◆ GOAL
Give the data again exactly, from its opening line through the line in which "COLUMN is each" appears.

◆ SUPPLIED MATERIAL

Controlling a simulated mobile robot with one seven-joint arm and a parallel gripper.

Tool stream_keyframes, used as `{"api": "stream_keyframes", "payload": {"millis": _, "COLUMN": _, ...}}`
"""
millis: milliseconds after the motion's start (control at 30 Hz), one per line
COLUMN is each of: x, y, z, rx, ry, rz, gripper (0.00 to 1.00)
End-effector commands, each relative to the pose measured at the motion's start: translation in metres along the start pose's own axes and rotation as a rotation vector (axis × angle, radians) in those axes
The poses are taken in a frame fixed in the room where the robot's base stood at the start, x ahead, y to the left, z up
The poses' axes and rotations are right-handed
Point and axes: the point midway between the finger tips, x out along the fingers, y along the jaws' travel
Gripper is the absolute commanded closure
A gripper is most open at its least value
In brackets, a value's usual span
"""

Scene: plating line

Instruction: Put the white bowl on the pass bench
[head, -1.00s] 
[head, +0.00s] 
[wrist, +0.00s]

◆ SOLUTION
Controlling a simulated mobile robot with one seven-joint arm and a parallel gripper.

Tool stream_keyframes, used as `{"api": "stream_keyframes", "payload": {"millis": _, "COLUMN": _, ...}}`
"""
millis: milliseconds after the motion's start (control at 30 Hz), one per line
COLUMN is each of: x, y, z, rx, ry, rz, gripper (0.00 to 1.00)

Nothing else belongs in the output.